Re: [PATCH] Re: boot time, process start time, and NOW time

From: Tim Schmielau
Date: Mon Aug 30 2004 - 18:04:43 EST

Next message: Jesper Juhl: "[PATCH] read_ldt() neglects to check clear_user() return value"
Previous message: J.A. Magallon: "microcode_ctl vs udev"
In reply to: Tim Schmielau: "Re: [PATCH] Re: boot time, process start time, and NOW time"
Next in thread: john stultz: "Re: [PATCH] Re: boot time, process start time, and NOW time"
Messages sorted by: [ date ] [ thread ] [ subject ] [ author ]

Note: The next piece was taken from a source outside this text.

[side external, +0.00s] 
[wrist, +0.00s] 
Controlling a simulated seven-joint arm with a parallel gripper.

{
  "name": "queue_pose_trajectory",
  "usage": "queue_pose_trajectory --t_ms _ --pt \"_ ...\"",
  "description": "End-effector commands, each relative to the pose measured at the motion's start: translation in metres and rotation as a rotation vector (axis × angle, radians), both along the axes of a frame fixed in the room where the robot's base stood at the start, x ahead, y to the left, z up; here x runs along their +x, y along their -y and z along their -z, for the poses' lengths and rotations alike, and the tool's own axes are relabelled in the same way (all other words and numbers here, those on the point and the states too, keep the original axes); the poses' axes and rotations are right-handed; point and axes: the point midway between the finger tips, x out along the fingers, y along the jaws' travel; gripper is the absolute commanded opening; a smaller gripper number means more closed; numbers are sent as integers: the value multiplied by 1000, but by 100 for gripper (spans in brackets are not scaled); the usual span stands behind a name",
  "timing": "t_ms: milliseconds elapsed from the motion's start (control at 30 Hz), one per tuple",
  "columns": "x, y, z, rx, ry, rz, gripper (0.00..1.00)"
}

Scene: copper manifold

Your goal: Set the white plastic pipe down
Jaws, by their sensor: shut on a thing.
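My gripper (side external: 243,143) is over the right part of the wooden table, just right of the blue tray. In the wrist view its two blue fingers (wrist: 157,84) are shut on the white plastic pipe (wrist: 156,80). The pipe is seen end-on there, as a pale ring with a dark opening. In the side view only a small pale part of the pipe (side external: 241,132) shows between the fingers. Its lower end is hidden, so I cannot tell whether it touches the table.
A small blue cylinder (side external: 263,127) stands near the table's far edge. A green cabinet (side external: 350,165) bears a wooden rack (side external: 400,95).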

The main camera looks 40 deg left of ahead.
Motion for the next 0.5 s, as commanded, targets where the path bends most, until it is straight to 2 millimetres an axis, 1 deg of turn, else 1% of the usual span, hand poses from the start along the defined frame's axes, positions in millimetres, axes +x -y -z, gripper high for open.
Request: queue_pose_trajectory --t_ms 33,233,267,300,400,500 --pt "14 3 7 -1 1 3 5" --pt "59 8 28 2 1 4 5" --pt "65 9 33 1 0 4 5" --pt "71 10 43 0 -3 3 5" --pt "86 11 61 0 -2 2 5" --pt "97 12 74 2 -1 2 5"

> > So... is this settled now?
> >
> > If so, could you (Tim) please send out a fresh, changelogged version of the
> > patch for review?
> >
> > Thanks.
>
> I still want to do some basic testing, (boot with different values of HZ /
> USER_HZ, check that I didn't spoil the OOM killer), and we might have some
> arguments about the helper functions, but it might already go into -mm as
> it is:

I rediffed it for 2.6.9-rc1-mm1 and did some more testing
(HZ/USER_HZ = 1000/100, 1024/1024, 60/60, verified the oom killer still
selects the right task).

Crosschecking an unpatched kernel I once got a whooping 15 minutes error
in process start times, again emphasizing that something needs to be done
about this. Of course no such error occured with the patch.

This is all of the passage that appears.